▶ Given request
Go through the listing beneath this task and return every line that carries the string "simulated".

[Items from a dataset]
◆ ◆ ◆

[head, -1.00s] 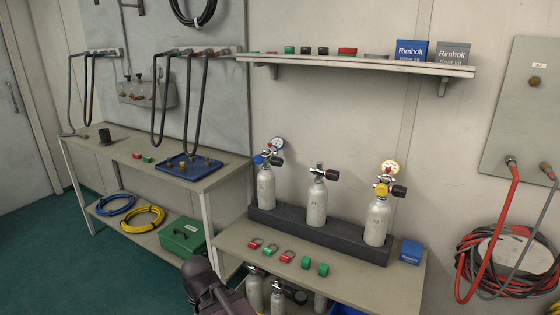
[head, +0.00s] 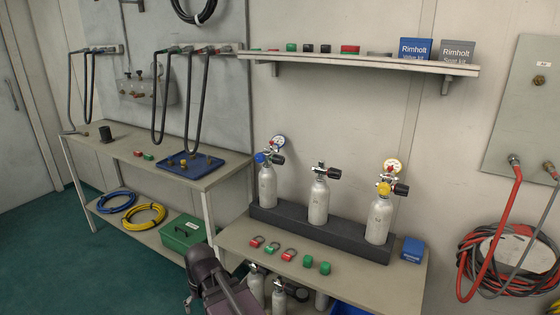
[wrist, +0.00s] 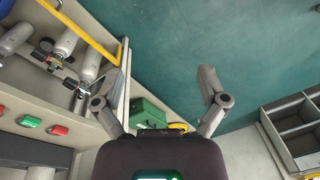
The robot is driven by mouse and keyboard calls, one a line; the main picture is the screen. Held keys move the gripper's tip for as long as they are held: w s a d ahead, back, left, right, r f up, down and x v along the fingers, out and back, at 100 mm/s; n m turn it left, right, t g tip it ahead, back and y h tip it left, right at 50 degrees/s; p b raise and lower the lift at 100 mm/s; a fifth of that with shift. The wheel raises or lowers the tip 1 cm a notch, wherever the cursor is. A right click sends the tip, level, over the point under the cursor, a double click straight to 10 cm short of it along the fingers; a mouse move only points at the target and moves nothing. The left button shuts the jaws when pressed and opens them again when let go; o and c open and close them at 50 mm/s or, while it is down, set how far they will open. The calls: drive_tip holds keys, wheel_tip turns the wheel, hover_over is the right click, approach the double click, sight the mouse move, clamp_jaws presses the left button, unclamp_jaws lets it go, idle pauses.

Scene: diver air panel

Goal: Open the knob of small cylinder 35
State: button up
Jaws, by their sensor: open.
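Three small grey cylinders stand upright in a dark rack (head: 270,216) on the bench in the head view. The left cylinder (head: 267,187) has a blue valve part and a gauge. The middle cylinder (head: 319,203) has a black knob (head: 334,174) and no gauge. The right cylinder (head: 379,222) has a yellow valve part, a black knob (head: 400,189) and a gauge. Their numbers are too small to read, so I cannot tell which is 35. My gripper (wrist: 160,85) is open and empty in the wrist view, away from these cylinders, with green floor beyond its fingers.
Red and green tags (head: 273,248) lie on the bench before the rack, with a blue box (head: 412,249) at right. More cylinders (wrist: 62,45) are below. A green case (head: 181,234) sits on the left bench's lower shelf. A wall shelf (head: 360,62) overhangs the rack.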

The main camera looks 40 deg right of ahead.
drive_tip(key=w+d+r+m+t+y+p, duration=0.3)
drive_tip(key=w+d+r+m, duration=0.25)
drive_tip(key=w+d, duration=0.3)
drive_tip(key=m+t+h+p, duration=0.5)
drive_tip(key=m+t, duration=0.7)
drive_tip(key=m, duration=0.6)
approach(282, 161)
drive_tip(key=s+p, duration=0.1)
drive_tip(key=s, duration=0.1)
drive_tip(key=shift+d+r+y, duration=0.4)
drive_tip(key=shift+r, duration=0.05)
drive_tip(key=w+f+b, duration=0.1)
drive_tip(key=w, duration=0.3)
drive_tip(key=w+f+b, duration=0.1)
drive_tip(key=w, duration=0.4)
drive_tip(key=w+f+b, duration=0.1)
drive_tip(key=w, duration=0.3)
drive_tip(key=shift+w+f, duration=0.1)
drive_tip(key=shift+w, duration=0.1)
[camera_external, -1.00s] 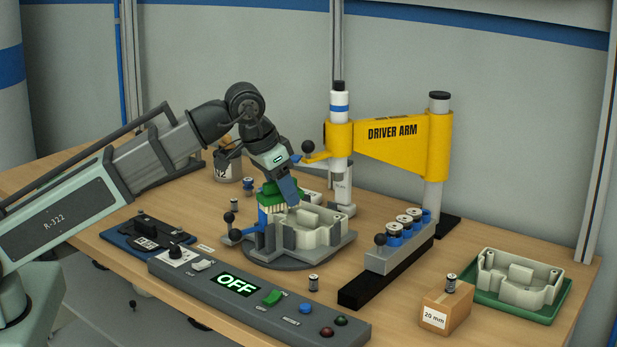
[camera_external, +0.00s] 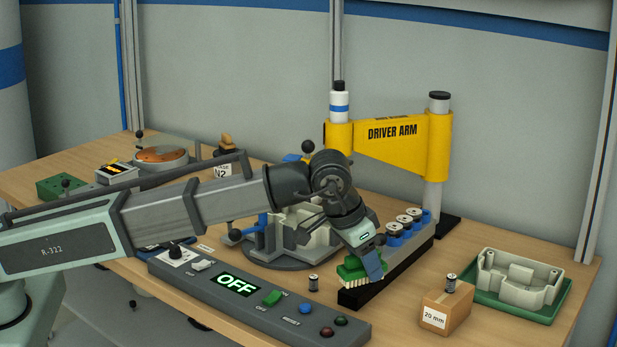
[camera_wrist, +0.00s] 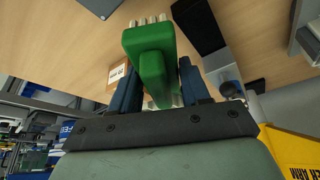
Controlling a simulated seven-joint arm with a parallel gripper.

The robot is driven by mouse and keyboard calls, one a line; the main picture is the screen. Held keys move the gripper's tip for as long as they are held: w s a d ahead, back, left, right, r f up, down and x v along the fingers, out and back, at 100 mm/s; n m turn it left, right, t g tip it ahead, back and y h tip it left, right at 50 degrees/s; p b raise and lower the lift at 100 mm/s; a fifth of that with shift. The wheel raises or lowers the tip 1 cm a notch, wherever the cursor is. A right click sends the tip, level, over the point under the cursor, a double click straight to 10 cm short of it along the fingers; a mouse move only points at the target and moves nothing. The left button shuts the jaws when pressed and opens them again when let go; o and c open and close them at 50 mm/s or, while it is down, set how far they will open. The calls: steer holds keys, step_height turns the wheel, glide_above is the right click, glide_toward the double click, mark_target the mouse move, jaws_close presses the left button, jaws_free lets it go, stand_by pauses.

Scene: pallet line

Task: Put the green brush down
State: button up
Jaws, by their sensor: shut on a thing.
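The green brush (camera_external: 356,268) with pale bristles is held in my gripper (camera_external: 370,264), bristles pointing down. It is in front of the grey rack, over or beside the black strip under it. I cannot tell whether the bristles touch anything. In the wrist view the green brush (camera_wrist: 150,42) sits between the two blue fingers of my gripper (camera_wrist: 155,85), which are shut on its grip. Its bristle tips show at the top edge.
The grey rack (camera_external: 395,252) with blue and metal pieces stands on a black strip (camera_external: 358,298). The control panel (camera_external: 215,275) reads OFF. A cardboard box (camera_external: 446,312) marked 20 mm and a green tray (camera_external: 543,312) are at right. The round fixture (camera_external: 285,262) is behind my arm.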

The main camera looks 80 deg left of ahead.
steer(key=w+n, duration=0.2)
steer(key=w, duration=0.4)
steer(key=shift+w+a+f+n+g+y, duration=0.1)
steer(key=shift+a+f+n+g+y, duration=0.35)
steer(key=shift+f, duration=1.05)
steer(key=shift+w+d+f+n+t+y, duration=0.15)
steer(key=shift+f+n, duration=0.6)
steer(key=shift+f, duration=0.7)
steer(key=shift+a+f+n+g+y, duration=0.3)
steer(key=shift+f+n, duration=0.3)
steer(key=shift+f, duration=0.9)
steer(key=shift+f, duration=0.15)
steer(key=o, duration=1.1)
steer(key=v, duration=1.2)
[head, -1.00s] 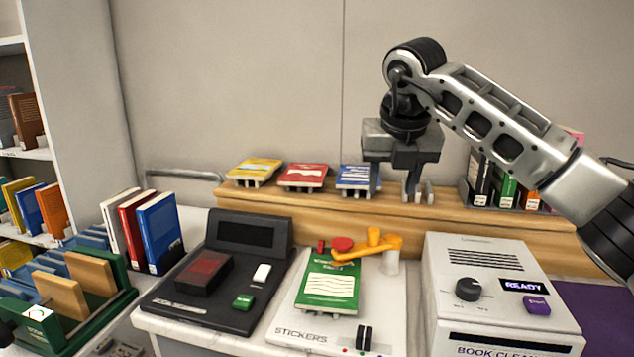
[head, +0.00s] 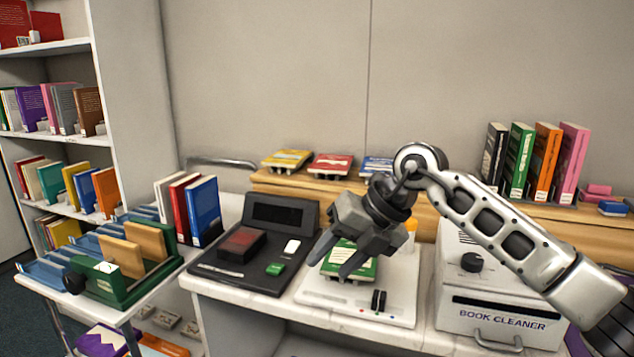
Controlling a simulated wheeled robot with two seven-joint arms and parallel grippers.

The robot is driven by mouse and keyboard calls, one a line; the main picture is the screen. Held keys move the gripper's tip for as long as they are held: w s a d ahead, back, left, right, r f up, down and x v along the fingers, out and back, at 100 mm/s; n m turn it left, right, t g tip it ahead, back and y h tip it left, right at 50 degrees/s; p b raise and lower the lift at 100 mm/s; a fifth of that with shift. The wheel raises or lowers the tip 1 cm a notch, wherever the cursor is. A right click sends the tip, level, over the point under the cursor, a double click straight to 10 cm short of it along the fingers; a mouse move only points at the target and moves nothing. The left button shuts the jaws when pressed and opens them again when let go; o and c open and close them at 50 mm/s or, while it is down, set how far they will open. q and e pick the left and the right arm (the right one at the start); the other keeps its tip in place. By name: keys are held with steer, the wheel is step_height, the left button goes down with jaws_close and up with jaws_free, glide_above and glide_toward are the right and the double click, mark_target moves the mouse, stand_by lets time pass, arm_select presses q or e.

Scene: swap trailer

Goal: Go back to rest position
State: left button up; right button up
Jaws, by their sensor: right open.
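My right gripper (head: 337,256) comes in from the right, tilted down to the left. It is open and empty, in front of the sticker machine (head: 398,290). Its fingers overlap the green book (head: 364,268) on that machine in the picture; I see no hold on it. The gripper also hides most of the machine's orange arm. My right arm (head: 500,225) passes in front of the white book cleaner (head: 500,310). My left gripper does not show.
A black scanner station (head: 225,268) stands left of the sticker machine. The wall above is clear.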

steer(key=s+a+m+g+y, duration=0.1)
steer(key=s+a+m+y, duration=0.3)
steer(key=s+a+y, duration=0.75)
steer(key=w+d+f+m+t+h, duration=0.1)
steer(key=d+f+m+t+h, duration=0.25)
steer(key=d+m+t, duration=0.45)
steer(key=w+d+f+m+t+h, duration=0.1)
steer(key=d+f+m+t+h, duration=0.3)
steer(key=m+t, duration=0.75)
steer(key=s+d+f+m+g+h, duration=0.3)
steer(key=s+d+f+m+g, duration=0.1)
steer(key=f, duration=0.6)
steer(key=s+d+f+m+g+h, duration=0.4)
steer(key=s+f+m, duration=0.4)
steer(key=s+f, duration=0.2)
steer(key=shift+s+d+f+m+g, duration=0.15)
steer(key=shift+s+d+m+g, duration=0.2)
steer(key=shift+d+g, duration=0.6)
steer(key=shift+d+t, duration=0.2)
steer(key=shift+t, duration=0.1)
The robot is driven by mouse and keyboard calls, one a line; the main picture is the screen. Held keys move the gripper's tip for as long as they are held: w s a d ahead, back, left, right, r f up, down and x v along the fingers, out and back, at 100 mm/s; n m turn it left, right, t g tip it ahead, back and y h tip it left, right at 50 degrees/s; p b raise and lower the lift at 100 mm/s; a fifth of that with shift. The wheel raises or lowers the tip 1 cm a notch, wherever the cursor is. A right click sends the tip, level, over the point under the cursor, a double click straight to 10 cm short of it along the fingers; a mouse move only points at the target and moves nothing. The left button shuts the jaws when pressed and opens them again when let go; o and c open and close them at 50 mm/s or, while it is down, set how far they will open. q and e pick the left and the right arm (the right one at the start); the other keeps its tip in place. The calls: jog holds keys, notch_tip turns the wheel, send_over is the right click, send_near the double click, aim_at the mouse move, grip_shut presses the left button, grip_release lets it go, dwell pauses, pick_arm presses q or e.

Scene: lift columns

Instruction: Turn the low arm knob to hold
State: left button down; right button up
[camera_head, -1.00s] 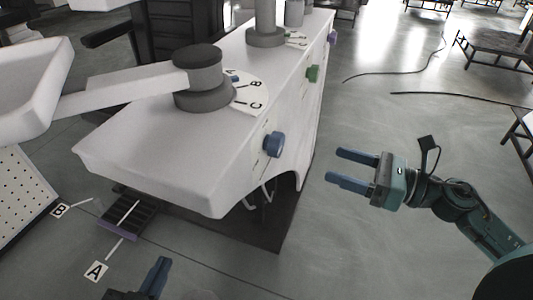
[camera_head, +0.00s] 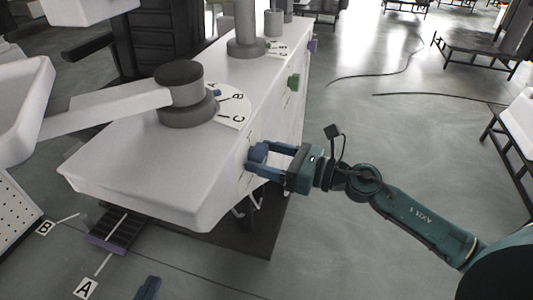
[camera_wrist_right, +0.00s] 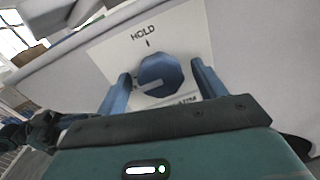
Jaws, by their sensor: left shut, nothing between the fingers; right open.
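The blue knob (camera_head: 257,153) is on the side face of the white cabinet, below the low arm (camera_head: 120,105) with its grey hub. In the right wrist view the knob (camera_wrist_right: 163,72) sits on a white plate (camera_wrist_right: 190,38) marked HOLD at the top with a tick. Its pale pointer line points left, away from HOLD. Another label below the knob is partly hidden. My right gripper (camera_head: 257,160) is open, with one finger on each side of the knob; I cannot tell whether they touch it. My left gripper (camera_head: 148,288) is shut and empty at the bottom edge.
A green knob (camera_head: 293,82) and a purple knob (camera_head: 313,44) are farther along the same side face. A dial plate (camera_head: 235,107) with letters lies under the hub. The floor right of the cabinet is mostly clear, with cables and black-framed tables beyond.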

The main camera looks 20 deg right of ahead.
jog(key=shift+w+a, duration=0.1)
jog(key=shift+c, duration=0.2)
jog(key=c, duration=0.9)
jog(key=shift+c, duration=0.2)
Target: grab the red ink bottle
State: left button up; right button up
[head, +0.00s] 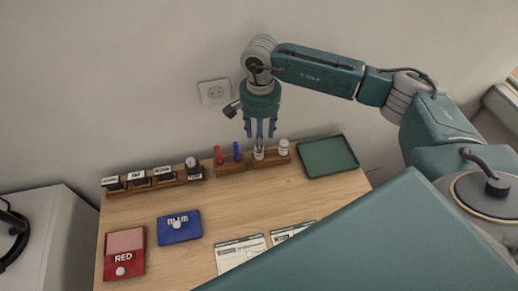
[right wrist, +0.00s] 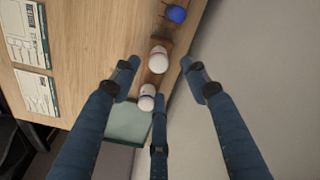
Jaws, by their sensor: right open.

◆ ◆ ◆

▶ Expected answer
Controlling a simulated seven-joint arm with a parallel gripper.
Controlling a simulated wheeled robot with two seven-joint arms and parallel grippers.

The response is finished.